Originally Posted by
Jason Hilton
Why would you pay $599 for obsolete software that may not be supported on new hardware? Eventually you hit a hardware wall. Computer dies and suddenly you have to buy a windows 10 machine that won't run 10 year old software. Or you pay 20$ a month for an always up-to-date app that will still run if your internet goes out.
There's "to each their own" and then there's "your way is kinda dumb, self limiting, and more expensive."
Jason, I find your blindly attacking someone's intellect offensive considering the amount of hard work I've put in to achieve personal, educational, and professional successes in my life and career. Perhaps you may wish to consider the following.
First, let's assess your technology reason. Most modern applications run on top of an operating system's kernel which allows little or no direct communication with the underlying hardware; this means that a well written program will not break due to a new piece of hardware. I think you're trying to imply that new hardware will eventually break the old OS, which is a somewhat valid point due to drivers eventually not being readily available for future hardware. OS makers work very hard to limit breaking of old apps on new OSes. Look at Apple's transition from PowerPC to Intel chips. Apple developed a translation layer that remained for several Mac OSX versions that allowed PPC based apps to continue to run on the Intel processors. Microsoft has done similar to support 16-bit apps on 32-bit OSes, and 32-bit on 64-bit OSes. Do you know that it is even still possible to run some Windows 3.1 apps on Windows 7; possible, although not necessarily easy for everyone.
In the very unlikely event that an old app that runs under Win 7 doesn't under Win 10 (I've tested a few apps that I use under an early public beta of 10, zero problems thus far), a person could run a Win 7 virtual machine on the new hardware and the old app within the virtual machine. A few years ago, for no particular reason, I stood up a Windows 3.1 VM on modern hardware (multi-core CPU, several GBs RAM, etc.), the hardest thing was trying to remember how to get around.
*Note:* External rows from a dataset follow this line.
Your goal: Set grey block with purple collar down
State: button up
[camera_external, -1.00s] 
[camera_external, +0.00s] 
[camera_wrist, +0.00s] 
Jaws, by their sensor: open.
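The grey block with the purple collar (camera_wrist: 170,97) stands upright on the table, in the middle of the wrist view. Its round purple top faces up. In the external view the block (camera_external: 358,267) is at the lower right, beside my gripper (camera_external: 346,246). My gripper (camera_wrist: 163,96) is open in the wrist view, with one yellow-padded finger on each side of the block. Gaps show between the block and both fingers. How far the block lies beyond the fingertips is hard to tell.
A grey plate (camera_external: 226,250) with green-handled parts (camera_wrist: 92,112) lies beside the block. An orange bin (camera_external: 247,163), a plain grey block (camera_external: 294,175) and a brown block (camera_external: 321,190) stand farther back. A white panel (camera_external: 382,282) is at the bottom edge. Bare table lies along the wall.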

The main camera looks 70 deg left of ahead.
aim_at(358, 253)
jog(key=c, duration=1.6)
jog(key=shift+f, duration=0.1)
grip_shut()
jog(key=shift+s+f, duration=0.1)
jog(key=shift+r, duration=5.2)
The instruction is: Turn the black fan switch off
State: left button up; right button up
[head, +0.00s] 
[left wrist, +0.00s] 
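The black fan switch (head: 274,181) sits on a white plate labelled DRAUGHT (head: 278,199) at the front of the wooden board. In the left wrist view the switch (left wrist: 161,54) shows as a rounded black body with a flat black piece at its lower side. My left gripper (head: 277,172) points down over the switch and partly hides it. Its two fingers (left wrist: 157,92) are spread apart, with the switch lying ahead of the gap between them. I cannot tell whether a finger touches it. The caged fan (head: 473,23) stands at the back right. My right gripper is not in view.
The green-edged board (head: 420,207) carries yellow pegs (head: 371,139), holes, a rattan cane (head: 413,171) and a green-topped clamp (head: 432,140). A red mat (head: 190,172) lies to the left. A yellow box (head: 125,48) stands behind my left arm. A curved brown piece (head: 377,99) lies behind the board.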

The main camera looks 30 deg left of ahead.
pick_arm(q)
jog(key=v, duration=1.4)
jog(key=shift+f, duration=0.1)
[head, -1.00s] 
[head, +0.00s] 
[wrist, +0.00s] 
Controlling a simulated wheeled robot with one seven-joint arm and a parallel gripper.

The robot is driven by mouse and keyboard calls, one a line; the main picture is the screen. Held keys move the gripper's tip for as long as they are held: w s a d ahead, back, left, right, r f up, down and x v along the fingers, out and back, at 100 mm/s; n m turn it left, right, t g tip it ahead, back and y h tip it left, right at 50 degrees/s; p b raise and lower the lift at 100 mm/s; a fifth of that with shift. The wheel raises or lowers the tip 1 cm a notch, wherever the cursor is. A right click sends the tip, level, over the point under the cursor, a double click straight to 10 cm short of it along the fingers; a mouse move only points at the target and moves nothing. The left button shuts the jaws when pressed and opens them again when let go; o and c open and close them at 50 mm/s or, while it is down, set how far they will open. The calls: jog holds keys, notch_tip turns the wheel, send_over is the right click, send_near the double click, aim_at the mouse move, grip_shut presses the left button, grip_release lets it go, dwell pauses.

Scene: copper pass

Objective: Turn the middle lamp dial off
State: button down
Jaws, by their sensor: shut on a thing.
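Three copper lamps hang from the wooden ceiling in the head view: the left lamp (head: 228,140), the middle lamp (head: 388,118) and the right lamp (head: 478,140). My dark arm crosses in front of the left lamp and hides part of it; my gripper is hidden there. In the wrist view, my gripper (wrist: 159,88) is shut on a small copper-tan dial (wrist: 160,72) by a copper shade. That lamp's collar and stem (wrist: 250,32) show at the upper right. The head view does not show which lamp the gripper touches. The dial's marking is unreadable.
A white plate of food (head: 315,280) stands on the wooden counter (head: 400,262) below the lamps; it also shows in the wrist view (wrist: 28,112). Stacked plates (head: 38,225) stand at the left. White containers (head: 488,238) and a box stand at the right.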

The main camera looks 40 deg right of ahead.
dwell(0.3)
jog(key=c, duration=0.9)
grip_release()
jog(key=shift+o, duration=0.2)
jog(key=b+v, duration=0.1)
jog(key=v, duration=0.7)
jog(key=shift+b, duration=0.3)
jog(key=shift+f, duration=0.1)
Another option would be to run it on Linux under Wine (sounds like Illustrator CS6 runs fairly well and Wine gets better with age). If CPU technology drastically changes, I'd wager that hardware emulators will still exist that would allow running ancient technology.
Second, let's look at your cost argument: After 30 months, assuming Adobe doesn't change the subscription price, a $599 one-time cost becomes less expensive ($20/month x 30 months = $600). Additionally, there may be residual value from that $599 when you no longer need it versus $0 from a subscription plan.
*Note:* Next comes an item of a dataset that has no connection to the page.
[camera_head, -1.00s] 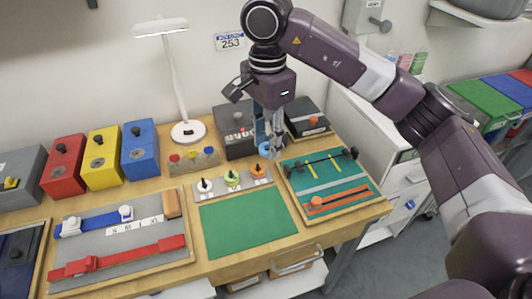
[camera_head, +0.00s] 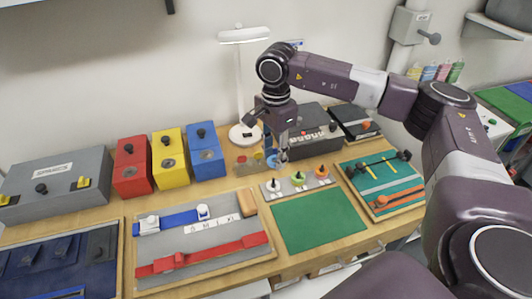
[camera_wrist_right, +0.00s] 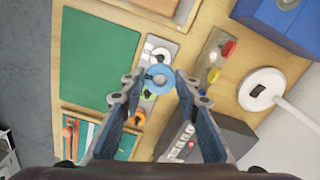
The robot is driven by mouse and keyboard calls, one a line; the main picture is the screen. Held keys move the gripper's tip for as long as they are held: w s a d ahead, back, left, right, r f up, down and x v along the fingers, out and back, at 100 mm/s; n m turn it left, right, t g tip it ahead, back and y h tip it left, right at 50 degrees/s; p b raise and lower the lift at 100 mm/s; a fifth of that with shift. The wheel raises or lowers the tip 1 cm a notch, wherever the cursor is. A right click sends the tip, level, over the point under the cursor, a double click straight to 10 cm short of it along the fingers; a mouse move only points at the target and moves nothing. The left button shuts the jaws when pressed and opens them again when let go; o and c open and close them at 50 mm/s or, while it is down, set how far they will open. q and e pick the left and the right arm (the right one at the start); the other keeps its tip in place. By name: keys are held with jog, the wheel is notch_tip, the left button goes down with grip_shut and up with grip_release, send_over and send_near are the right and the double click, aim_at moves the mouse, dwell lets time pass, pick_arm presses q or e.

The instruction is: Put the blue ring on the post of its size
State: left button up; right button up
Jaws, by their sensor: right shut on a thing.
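The blue ring (camera_head: 271,161) is held in my right gripper (camera_head: 283,158), above the grey post board (camera_head: 308,184). In the right wrist view the ring (camera_wrist_right: 158,78) shows flat-on between the fingertips (camera_wrist_right: 158,80). The board has a row of posts with a white ring (camera_head: 274,184), a green ring (camera_head: 298,178) and an orange ring (camera_head: 321,171) on or around them. The blue ring hangs over the white and green end, apart from the board as far as I can tell. My left gripper is out of view.
Behind stand a lamp (camera_head: 240,133), a small block with coloured knobs (camera_head: 250,166) and a dark box (camera_head: 312,141). Red, yellow and blue boxes (camera_head: 206,158) stand to the left. A clear green mat (camera_head: 320,219) lies in front.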

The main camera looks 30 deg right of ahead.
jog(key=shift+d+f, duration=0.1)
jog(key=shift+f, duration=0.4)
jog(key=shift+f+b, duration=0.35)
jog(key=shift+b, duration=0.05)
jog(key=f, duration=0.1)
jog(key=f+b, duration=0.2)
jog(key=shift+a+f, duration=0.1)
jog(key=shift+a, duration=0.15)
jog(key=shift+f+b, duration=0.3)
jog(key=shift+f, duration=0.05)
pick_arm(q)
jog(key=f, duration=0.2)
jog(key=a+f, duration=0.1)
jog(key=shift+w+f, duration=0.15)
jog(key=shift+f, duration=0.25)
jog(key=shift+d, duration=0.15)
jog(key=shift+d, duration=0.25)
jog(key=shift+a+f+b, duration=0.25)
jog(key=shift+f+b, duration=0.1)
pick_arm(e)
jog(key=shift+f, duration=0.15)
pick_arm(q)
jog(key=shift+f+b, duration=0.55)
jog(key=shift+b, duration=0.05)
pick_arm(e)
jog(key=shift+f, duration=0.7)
Third, you assume Adobe will continue to provide a locally installable app. Many major app developers are moving the actual computing to the cloud and may not have locally installable versions now or for much longer; look at several of Autodesk's apps. Do you possess inside information to guarantee that Adobe will forever and ever have a locally installable version? While I, personally, appreciate and cloud computing for many purposes, not everyone has access to/needs/wants/can afford quality broadband Internet or may want to trust cloud computing. What would you recommend to people in these aforementioned situations should Adobe go to pure cloud based computing, buy an old version?
That leaves up to date as your only valid argument. Not everyone needs all the latest and greatest features. By your logic, you must be using MS Office 365; which brand new features in it do you require that are not in Office 2013, 2010, 2007, or XP? IT security concerns are also valid, at some future point when Adobe no longer provides maintenance support for the particular version of the app, it would be very wise to either upgrade it or move the hosting OS offline. But, not everyone, especially hobbyists, needs the latest and greatest product. I have a hammer that is over 40 years old and it still drives and pulls nails, even modern nails at that, as well as it did the day my father bought it for me!
I'll even through in another argument for you. A few years ago Adobe shut down the CS2 licensing servers which apparently has made performing fresh legitimate installs difficult. I would expect the same to occur for newer versions.
I'm glad that the subscription model works well for you. I, personally, am still evaluating what will work best for me for Illustrator, it may well be the subscription model, although I may choose an older version or I may determine that I don't need it at all. Due to my professional successes, any of the cost options is not an issue for me at this time, although I don't typically part with my money without considering how all aspects affect my current and foreseeable future situation. Other people's budgets and situations may dictate one path versus another. If I do outright purchase an older version, then I will use business continuity planning methods (even though I'm presently a hobbyist) to limit my risk of not being able to run that version in a secure manner at a future time.
Someone else asked about buying CS6 apps/suites new, it is still available for purchase on Adobe's site just somewhat hidden; Google "Creative Suite 6 products" and it will probably be the first link that takes you directly to the page.